読者からの質問
イスラエル人は犯罪者を杭に掛けて処刑しましたか。
古代の多くの国々では,犯罪者を杭または柱につけて処刑することがありました。例えばローマ人たちは,犯罪者を杭または柱に縛り付けるか釘付けにするかしました。処刑される人は,痛み,のどの渇き,飢えに苦しみ,風雨にさらされ,力尽きるまで数日間生き延びたようです。ローマ人たちは杭につけるという処刑法を,最も卑しむべき犯罪者のための刑罰とみなしていました。
古代イスラエルの場合はどうだったでしょうか。犯罪者を杭に掛けて処刑しましたか。モーセの律法には次のような規定がありました。「ある人に死の宣告に価する罪があってその者が死に処せられ,あなたがこれを杭に掛けた場合,その死体は夜通し杭の上にとどめられるべきではない。その日のうちに是非とも葬るべきである」。(申 21:22,23)ですからヘブライ語聖書の時代,死に価する者はまず死に処せられ,そのあと杭または木に掛けられました。

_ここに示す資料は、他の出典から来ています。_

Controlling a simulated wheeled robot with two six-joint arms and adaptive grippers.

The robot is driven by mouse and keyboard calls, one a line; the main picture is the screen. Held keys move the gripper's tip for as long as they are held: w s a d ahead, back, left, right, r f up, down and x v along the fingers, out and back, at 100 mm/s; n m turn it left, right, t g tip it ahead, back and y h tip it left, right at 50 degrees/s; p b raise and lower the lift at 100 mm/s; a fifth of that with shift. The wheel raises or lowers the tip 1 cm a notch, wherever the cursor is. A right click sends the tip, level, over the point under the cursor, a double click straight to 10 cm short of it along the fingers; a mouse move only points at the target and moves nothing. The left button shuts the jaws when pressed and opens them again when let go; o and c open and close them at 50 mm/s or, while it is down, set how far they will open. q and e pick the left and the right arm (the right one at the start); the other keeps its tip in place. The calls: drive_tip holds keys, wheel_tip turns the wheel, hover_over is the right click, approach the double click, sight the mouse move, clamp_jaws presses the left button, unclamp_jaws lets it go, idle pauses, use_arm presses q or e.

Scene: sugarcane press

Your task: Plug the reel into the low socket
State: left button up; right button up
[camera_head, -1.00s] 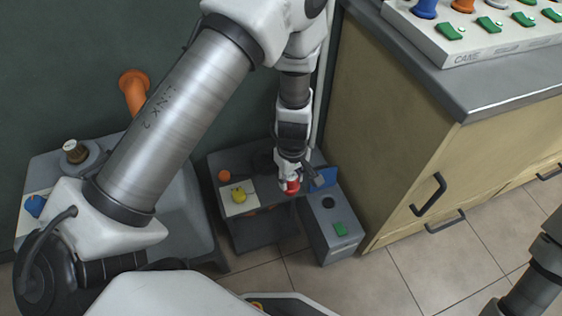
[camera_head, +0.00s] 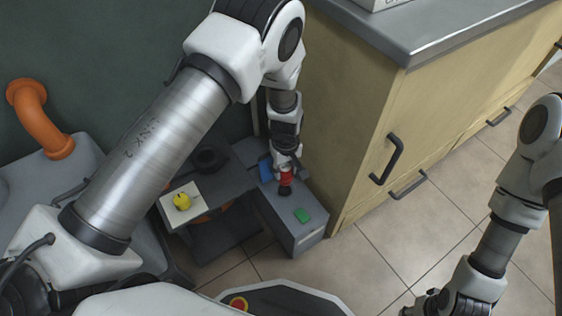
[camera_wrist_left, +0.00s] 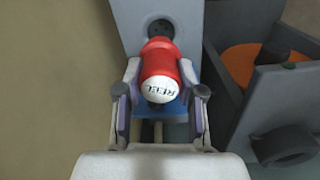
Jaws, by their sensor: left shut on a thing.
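My left gripper (camera_head: 286,168) is shut on the red reel plug (camera_head: 286,178), low beside the cabinet. In the left wrist view the plug (camera_wrist_left: 161,62) has a white end lettered REEL and sits between the fingers of the gripper (camera_wrist_left: 160,98). The low socket (camera_head: 285,190) is a dark round opening on top of a grey box (camera_head: 284,225). It also shows in the left wrist view (camera_wrist_left: 160,28), just beyond the plug's far end. I cannot tell whether plug and socket touch. My right gripper (camera_head: 425,304) is at the bottom edge, partly cut off.
The box carries a green switch (camera_head: 303,215); a blue piece (camera_head: 266,169) is beside the gripper. A low unit with a yellow knob (camera_head: 182,201) stands left. An orange disc (camera_wrist_left: 240,65) lies inside it. The beige cabinet (camera_head: 350,130) rises close on the right. Floor in front is free.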

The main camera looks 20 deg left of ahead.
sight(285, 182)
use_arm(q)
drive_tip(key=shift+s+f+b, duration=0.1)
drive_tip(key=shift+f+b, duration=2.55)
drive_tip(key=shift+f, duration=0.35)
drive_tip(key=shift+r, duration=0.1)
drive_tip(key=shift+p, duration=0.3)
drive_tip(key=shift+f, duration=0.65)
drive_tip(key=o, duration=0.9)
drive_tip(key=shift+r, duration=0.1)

また,レビ記 20章2節はこう述べています。「だれでもイスラエルの子らの者,またイスラエルに外国人として住む外人居留者で,自分の子のだれかをモレクにささげる者がいれば,その者は必ず死に処せられるべきである。その地の民はこれを石撃ちにして殺すべきである」。さらに,「霊媒の霊や予言の霊が宿る者」も,死に処せられました。どのようにでしょうか。「石撃ちにして」です。―レビ 20:27。
申命記 22章23,24節にはこうあります。「ある人と婚約した処女の娘がいて,別の男が市内でこれに出会って共に寝た場合,あなた方はその両人をその都市の門のところに連れ出して,これを石撃ちにしなければならない。そのふたりは死なねばならない。娘は市内にいたのに叫ばなかったため,男のほうは仲間の者の妻を辱めたためである。こうしてあなたは自分の中からよこしまな事を除き去らねばならない」。ですから初期のイスラエルにおいて,凶悪な犯罪者を処刑する主要な方法は石撃ちでした。 *
ヘブライ語聖書の時代,死に価する者はまず死に処せられ,そのあと杭または木に掛けられた
申命記 21章23節は,「杭に掛けられるのは神にのろわれた者」と述べています。イスラエル人は,「神にのろわれた」悪行者の死体が公衆の面前にさらされたことから,影響を受けたに違いありません。処刑された人の体を杭または木に掛けておくことは,人々への見せしめとなったのです。
^ 6節 多くの学者たちは,律法下で犯罪者は杭に掛けられる前に処刑された,と考えています。しかし証拠によれば,西暦1世紀までには,生きたままユダヤ人によって杭に掛けられ,杭の上で命が尽きる犯罪者もいました。